The kind of historical drama that cannot miss. Elizabeth has a wonderful screenplay that is both authentic and yet laden with dialogue most actors would die for. Its Australian content is significant with Cate Blanchett and Geoffrey Rush outstanding. Watch for a pre-James Bond Daniel Craig as an assassin priest.
When the English language is written and spoken properly it really is something special; even when it is translated, as in this case, from a play written by a Frenchman. Oh, well. Like most of my favourite pictures, Becket is rich in memorable dialogue and superb acting. Historically, it loses a bit, but as sheer entertainment it is a delight.
Some of the set pieces in Spartacus are breath-taking. I especially liked the main battle between the slaves and the Roman legions advancing in squared formation. Script-wise, Peter Ustinov and Charles Laughton get the best lines, but Dalton Trumbo’s sensational writing was no doubt appreciated by the whole cast. A classic epic, spoiled only by the superfluous romance between Spartacus and Varinia.
Richard Harris really does have a ‘presence’ on the screen, not unlike Lee Marvin. When either actor is in a scene our gaze seems to gravitate towards them almost in a magnetic fashion. I included Cromwell in my list because of the performance of Harris and that of Alec Guinness who plays King Charles I, and looks more like Charles than Charles did. The critics did not like the movie by the way. I did.
If ever a man walked a tightrope between the devil and the deep blue sea it was England’s Chancellor Sir Thomas More during the reign of King Henry VIII, and he did so for seven nerve-racking years! Paul Scofield is More in this excellent period drama and fully deserved his Best Actor Oscar. The screenplay showcases the English language in all its glory.
This is the true story of Solomon Northup, a free black man from New York State who is kidnapped pre-Civil War and taken south as a slave where he languishes for twelve horrendous years. If Sir Thomas More walked a tightrope with King Henry, Solomon Northup walked one with every white he came in contact with, male or female. A frightening tale.

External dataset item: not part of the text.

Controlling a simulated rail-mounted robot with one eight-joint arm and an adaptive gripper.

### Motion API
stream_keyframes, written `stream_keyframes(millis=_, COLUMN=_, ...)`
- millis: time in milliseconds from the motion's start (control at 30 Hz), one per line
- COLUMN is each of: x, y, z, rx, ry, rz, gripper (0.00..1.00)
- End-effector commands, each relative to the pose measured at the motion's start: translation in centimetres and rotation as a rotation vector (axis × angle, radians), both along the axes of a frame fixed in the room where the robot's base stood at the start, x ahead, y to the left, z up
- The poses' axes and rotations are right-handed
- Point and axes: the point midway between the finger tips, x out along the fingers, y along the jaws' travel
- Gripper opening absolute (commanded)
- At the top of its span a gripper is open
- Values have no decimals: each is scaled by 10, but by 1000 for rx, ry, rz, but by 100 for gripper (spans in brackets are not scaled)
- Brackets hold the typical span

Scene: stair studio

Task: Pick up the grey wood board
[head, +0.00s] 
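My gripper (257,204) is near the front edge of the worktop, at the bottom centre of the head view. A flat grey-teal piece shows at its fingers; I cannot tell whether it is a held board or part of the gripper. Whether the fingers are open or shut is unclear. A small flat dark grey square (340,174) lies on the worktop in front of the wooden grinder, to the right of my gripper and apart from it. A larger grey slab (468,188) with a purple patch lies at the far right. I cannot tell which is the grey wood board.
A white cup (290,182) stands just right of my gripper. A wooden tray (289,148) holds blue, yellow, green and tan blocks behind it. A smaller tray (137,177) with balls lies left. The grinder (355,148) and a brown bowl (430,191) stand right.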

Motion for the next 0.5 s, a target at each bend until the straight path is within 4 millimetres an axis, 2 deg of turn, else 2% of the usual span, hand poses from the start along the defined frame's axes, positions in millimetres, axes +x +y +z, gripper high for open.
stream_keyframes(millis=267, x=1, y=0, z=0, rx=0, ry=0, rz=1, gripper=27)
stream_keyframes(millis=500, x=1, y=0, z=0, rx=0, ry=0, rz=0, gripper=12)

A scintillating screenplay provides ample opportunity for the likes of Peter O’Toole, Katharine Hepburn, Anthony Hopkins, Timothy Dalton and John Castle to demonstrate their thespian skills, which they all do by chewing up every piece of scenery in sight. There is an awful lot of yelling in this movie, but it is usually entertaining yelling that has a point. Some great one-liners.
Keira Knightley plays the title role; Georgiana Spencer, Duchess of Devonshire, in this beautifully presented slice of English history. The ever versatile Ralph Fiennes plays her husband and he does it brilliantly. The lifestyle of the landed gentry of the 1770s, particularly their curious approach to lovers, marriage and family will raise eyebrows.
Just when we thought the love life of King Henry VIII had been done to death, up pops a look at it from another perspective. No doubt there are historians who knew of Anne Boleyn’s sister, but I certainly was not one of them, so Mary Boleyn took me completely by surprise. More tightrope walking – this time it’s the turn of the ladies.
Salem, Massachusetts was not the place to be in 1692. A single accusation of witchcraft quickly grew into an epidemic of accusations that led to the deaths of several unfortunates. Daniel Day-Lewis and Paul Scofield are always good, but Winona Ryder as Abigail Williams, the primary ‘accuser’ seems out of her depth here. The subject matter has always been intriguing, however.